◆ Exercise goal
Write out exactly the lines from the line with "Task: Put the" through the line with "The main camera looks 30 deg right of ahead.", both ends included, and no other line.

(Rows about robot tasks)
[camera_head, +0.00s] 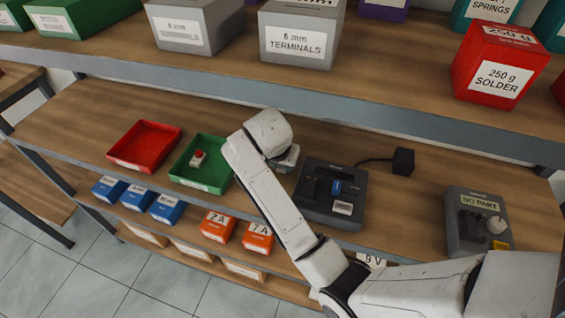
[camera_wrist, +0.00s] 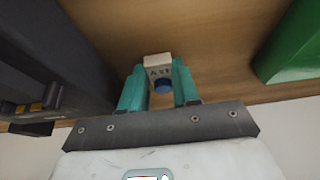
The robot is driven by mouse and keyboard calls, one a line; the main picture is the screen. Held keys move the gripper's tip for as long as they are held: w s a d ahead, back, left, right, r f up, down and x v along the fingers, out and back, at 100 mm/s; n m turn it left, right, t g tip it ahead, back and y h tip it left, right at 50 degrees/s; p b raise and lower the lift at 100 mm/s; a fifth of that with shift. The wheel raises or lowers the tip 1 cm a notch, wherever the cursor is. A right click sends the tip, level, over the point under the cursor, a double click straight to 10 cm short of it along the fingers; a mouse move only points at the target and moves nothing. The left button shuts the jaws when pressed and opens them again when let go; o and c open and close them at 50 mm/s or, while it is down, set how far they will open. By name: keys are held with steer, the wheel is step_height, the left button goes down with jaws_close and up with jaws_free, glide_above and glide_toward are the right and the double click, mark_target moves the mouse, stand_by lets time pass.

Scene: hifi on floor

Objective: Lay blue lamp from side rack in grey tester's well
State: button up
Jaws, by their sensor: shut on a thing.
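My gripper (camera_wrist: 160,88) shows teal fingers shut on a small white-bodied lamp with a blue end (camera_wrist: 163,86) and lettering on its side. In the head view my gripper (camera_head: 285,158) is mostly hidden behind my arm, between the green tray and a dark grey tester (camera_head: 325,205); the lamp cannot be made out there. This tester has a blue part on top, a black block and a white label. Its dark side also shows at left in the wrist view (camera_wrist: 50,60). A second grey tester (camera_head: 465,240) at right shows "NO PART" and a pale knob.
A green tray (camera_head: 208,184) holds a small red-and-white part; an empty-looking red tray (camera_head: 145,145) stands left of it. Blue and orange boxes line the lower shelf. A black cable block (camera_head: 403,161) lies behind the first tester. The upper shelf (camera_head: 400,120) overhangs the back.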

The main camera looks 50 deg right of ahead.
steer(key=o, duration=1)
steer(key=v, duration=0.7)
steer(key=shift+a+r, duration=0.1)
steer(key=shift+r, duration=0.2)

---

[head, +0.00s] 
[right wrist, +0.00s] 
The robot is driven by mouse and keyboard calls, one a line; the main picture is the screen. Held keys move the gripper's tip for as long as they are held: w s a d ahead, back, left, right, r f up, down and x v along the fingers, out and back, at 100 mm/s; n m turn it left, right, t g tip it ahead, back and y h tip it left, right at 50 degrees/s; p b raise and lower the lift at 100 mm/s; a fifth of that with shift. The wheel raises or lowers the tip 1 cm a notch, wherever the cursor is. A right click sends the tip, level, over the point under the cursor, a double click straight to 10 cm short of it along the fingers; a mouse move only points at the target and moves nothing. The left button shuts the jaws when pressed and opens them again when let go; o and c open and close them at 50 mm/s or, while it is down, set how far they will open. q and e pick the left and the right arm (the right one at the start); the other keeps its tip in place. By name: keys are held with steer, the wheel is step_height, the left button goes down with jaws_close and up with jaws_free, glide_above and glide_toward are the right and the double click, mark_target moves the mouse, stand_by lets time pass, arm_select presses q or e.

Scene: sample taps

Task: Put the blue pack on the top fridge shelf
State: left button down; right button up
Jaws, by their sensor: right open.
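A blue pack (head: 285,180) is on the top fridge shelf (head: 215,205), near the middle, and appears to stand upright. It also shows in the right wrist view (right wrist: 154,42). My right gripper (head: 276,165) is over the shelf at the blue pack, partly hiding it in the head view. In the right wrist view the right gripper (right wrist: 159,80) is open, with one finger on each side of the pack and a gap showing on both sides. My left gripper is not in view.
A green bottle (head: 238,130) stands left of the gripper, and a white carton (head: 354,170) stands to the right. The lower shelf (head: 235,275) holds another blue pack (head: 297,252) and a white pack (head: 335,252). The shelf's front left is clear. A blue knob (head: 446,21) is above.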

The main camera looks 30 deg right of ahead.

◆ Task output
Task: Put the blue pack on the top fridge shelf
State: left button down; right button up
Jaws, by their sensor: right open.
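A blue pack (head: 285,180) is on the top fridge shelf (head: 215,205), near the middle, and appears to stand upright. It also shows in the right wrist view (right wrist: 154,42). My right gripper (head: 276,165) is over the shelf at the blue pack, partly hiding it in the head view. In the right wrist view the right gripper (right wrist: 159,80) is open, with one finger on each side of the pack and a gap showing on both sides. My left gripper is not in view.
A green bottle (head: 238,130) stands left of the gripper, and a white carton (head: 354,170) stands to the right. The lower shelf (head: 235,275) holds another blue pack (head: 297,252) and a white pack (head: 335,252). The shelf's front left is clear. A blue knob (head: 446,21) is above.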

The main camera looks 30 deg right of ahead.

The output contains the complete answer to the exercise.